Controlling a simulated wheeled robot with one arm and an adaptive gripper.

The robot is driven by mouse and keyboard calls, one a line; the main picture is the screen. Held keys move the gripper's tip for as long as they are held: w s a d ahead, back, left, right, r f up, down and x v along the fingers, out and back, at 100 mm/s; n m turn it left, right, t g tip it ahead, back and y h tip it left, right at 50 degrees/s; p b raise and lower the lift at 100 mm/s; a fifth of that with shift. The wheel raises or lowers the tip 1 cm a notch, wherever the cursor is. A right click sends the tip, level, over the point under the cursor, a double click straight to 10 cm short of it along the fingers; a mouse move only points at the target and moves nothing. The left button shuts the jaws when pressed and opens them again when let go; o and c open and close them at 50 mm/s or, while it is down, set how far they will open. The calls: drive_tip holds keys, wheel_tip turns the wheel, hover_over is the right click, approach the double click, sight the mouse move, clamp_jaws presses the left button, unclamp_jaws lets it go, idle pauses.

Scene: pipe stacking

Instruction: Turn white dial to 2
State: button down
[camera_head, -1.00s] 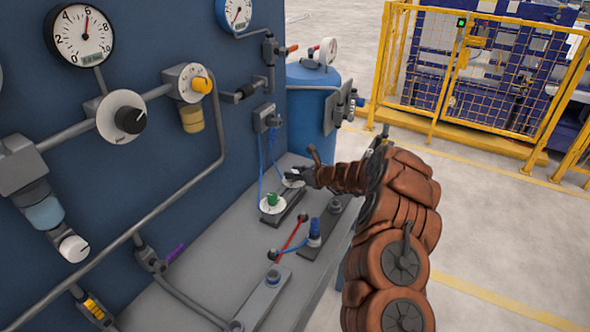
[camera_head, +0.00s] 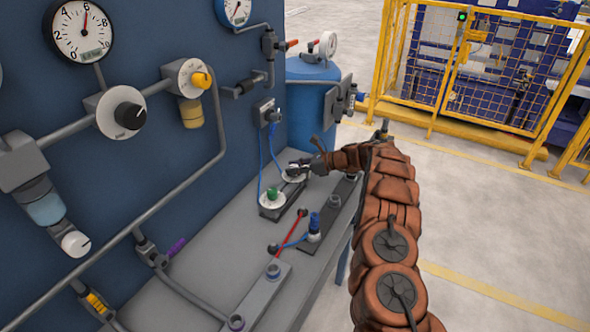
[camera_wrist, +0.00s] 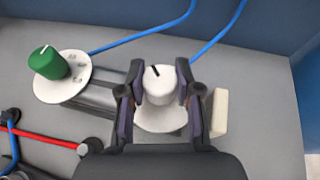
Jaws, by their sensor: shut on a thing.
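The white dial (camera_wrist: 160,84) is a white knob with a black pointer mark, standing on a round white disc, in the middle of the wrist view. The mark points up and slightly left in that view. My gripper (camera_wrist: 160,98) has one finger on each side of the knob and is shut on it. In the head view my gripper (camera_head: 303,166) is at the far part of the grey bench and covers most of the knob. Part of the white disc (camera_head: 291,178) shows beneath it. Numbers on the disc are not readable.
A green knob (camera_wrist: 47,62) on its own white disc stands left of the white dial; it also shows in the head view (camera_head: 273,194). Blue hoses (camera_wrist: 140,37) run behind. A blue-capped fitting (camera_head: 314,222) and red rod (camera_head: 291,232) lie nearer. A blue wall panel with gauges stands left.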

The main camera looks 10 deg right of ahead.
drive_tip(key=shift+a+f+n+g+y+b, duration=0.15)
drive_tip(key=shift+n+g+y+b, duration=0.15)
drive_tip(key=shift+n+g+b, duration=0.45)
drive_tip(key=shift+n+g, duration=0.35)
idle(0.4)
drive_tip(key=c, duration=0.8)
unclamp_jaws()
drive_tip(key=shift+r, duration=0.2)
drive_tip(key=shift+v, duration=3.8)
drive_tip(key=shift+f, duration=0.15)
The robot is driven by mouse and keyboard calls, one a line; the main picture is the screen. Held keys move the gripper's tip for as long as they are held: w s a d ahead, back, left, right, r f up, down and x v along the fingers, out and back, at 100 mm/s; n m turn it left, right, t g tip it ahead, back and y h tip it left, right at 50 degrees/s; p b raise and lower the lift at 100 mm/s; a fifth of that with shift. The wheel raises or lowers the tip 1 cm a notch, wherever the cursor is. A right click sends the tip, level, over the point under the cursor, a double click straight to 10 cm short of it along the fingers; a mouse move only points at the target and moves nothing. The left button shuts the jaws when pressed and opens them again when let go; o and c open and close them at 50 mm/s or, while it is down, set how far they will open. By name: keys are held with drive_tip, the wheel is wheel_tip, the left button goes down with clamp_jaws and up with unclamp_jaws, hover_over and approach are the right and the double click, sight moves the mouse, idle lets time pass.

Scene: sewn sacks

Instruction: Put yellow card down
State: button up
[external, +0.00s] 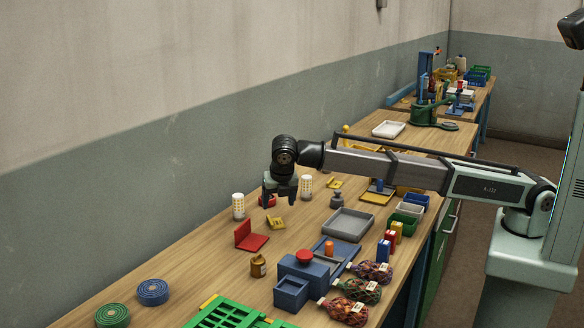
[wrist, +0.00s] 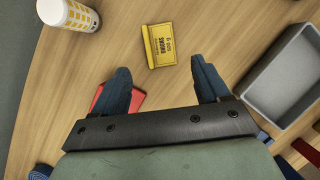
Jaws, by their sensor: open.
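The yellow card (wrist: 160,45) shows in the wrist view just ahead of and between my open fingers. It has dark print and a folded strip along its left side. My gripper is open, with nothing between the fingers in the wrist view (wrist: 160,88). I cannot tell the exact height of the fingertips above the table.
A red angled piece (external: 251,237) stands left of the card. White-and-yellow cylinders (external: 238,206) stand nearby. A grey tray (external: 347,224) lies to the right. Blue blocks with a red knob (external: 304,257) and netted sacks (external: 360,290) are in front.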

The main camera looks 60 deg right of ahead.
■ ■ ■ ■
• **Description of the task**
Quote each record exactly as it stands, minus the pictures.

• **Answer to the task**
Controlling a simulated wheeled robot with one arm and an adaptive gripper.

The robot is driven by mouse and keyboard calls, one a line; the main picture is the screen. Held keys move the gripper's tip for as long as they are held: w s a d ahead, back, left, right, r f up, down and x v along the fingers, out and back, at 100 mm/s; n m turn it left, right, t g tip it ahead, back and y h tip it left, right at 50 degrees/s; p b raise and lower the lift at 100 mm/s; a fifth of that with shift. The wheel raises or lowers the tip 1 cm a notch, wherever the cursor is. A right click sends the tip, level, over the point under the cursor, a double click straight to 10 cm short of it along the fingers; a mouse move only points at the target and moves nothing. The left button shuts the jaws when pressed and opens them again when let go; o and c open and close them at 50 mm/s or, while it is down, set how far they will open. The calls: drive_tip holds keys, wheel_tip turns the wheel, hover_over is the right click, approach the double click, sight the mouse move, clamp_jaws presses the left button, unclamp_jaws lets it go, idle pauses.

Scene: pipe stacking

Instruction: Turn white dial to 2
State: button down
[camera_head, -1.00s] 
[camera_head, +0.00s] 
[camera_wrist, +0.00s] 
Jaws, by their sensor: shut on a thing.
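The white dial (camera_wrist: 160,84) is a white knob with a black pointer mark, standing on a round white disc, in the middle of the wrist view. The mark points up and slightly left in that view. My gripper (camera_wrist: 160,98) has one finger on each side of the knob and is shut on it. In the head view my gripper (camera_head: 303,166) is at the far part of the grey bench and covers most of the knob. Part of the white disc (camera_head: 291,178) shows beneath it. Numbers on the disc are not readable.
A green knob (camera_wrist: 47,62) on its own white disc stands left of the white dial; it also shows in the head view (camera_head: 273,194). Blue hoses (camera_wrist: 140,37) run behind. A blue-capped fitting (camera_head: 314,222) and red rod (camera_head: 291,232) lie nearer. A blue wall panel with gauges stands left.

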The main camera looks 10 deg right of ahead.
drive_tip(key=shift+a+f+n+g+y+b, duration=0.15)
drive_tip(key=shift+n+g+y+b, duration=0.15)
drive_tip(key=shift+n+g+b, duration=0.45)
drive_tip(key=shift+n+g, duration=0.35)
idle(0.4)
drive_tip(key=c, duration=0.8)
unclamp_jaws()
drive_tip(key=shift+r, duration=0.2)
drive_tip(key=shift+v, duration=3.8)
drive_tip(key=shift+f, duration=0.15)
The robot is driven by mouse and keyboard calls, one a line; the main picture is the screen. Held keys move the gripper's tip for as long as they are held: w s a d ahead, back, left, right, r f up, down and x v along the fingers, out and back, at 100 mm/s; n m turn it left, right, t g tip it ahead, back and y h tip it left, right at 50 degrees/s; p b raise and lower the lift at 100 mm/s; a fifth of that with shift. The wheel raises or lowers the tip 1 cm a notch, wherever the cursor is. A right click sends the tip, level, over the point under the cursor, a double click straight to 10 cm short of it along the fingers; a mouse move only points at the target and moves nothing. The left button shuts the jaws when pressed and opens them again when let go; o and c open and close them at 50 mm/s or, while it is down, set how far they will open. By name: keys are held with drive_tip, the wheel is wheel_tip, the left button goes down with clamp_jaws and up with unclamp_jaws, hover_over and approach are the right and the double click, sight moves the mouse, idle lets time pass.

Scene: sewn sacks

Instruction: Put yellow card down
State: button up
[external, +0.00s] 
[wrist, +0.00s] 
Jaws, by their sensor: open.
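The yellow card (wrist: 160,45) shows in the wrist view just ahead of and between my open fingers. It has dark print and a folded strip along its left side. My gripper is open, with nothing between the fingers in the wrist view (wrist: 160,88). I cannot tell the exact height of the fingertips above the table.
A red angled piece (external: 251,237) stands left of the card. White-and-yellow cylinders (external: 238,206) stand nearby. A grey tray (external: 347,224) lies to the right. Blue blocks with a red knob (external: 304,257) and netted sacks (external: 360,290) are in front.

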The main camera looks 60 deg right of ahead.

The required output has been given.